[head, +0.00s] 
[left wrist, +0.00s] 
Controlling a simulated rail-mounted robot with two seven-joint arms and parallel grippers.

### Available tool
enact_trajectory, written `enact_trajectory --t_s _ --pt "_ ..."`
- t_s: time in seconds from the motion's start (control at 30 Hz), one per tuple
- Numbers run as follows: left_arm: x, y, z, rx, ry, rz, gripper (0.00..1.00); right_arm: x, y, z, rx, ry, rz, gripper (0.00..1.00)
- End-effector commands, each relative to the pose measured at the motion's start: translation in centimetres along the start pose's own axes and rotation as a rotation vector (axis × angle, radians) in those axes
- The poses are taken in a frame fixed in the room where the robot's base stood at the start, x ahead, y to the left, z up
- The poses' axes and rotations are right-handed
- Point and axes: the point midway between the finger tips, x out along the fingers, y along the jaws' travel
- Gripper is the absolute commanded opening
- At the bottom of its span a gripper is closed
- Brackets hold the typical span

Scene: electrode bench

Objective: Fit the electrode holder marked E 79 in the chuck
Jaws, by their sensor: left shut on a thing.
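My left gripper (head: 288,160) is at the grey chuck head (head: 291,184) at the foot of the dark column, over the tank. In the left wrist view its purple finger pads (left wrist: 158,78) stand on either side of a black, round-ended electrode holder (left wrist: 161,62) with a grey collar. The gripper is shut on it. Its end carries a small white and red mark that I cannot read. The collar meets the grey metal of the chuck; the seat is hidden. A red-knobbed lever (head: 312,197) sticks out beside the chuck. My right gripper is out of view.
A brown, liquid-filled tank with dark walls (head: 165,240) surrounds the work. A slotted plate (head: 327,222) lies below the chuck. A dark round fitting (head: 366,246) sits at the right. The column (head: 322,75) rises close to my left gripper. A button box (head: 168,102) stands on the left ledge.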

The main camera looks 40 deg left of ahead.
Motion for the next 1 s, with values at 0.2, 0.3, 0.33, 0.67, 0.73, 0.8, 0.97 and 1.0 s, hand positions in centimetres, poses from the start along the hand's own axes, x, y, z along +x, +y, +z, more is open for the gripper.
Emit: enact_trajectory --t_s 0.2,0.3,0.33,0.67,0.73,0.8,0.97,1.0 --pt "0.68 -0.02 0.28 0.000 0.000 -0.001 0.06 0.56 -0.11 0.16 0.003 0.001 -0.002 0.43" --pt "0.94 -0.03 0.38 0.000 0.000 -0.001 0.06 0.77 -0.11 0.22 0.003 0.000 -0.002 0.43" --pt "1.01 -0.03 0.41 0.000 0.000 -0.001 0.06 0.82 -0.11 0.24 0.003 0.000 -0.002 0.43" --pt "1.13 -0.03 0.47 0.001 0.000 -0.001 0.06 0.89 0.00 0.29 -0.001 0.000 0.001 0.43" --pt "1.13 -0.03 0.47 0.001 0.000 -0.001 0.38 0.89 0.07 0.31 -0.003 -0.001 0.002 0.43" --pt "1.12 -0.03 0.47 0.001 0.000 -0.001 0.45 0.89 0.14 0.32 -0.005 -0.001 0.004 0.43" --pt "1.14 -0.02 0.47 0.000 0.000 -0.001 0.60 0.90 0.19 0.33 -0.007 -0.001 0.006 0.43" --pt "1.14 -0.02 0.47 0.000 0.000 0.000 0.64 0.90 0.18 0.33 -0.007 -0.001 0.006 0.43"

------------------------

Stated exercise:
Give again only the lines from the one bearing "The main camera looks 40 deg left of ahead." through the one bearing "Motion for the", exactly as they stand.

Task solution:
The main camera looks 40 deg left of ahead.
Motion for the next 1 s, with values at 0.2, 0.3, 0.33, 0.67, 0.73, 0.8, 0.97 and 1.0 s, hand positions in centimetres, poses from the start along the hand's own axes, x, y, z along +x, +y, +z, more is open for the gripper.

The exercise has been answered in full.